__MATERIAL__.
[BEGIN]
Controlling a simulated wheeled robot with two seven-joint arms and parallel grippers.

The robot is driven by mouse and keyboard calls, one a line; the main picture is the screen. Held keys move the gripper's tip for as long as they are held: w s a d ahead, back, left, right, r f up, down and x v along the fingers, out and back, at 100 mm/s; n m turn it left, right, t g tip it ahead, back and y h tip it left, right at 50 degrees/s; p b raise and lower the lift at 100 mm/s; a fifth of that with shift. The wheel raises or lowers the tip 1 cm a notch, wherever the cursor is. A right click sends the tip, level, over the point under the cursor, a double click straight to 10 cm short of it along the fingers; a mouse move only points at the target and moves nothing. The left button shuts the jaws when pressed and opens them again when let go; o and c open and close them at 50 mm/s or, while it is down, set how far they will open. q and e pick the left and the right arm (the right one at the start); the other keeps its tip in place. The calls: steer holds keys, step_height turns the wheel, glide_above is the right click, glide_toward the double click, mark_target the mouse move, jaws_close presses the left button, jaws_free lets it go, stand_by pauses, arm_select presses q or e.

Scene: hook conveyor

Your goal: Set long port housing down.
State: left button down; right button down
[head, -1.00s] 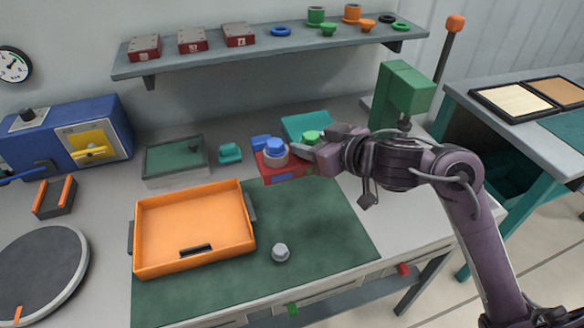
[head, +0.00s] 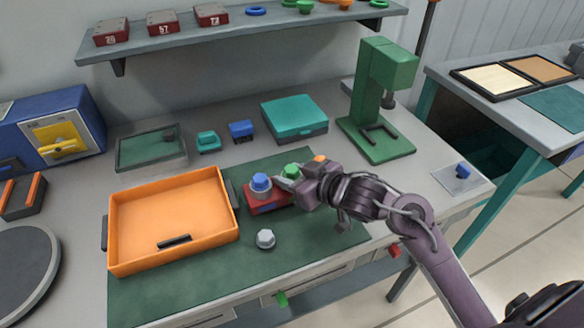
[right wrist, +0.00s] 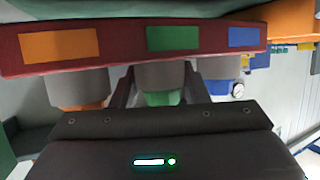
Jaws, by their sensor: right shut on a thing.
[END]
__TASK OBJECTIVE__. Extract, word for word, every line from the one holding "[head, +0.00s]" through the closing line of the data above. Do not include any pictures.

__CORRECT OUTPUT__.
[head, +0.00s] 
[right wrist, +0.00s] 
Jaws, by their sensor: right shut on a thing.

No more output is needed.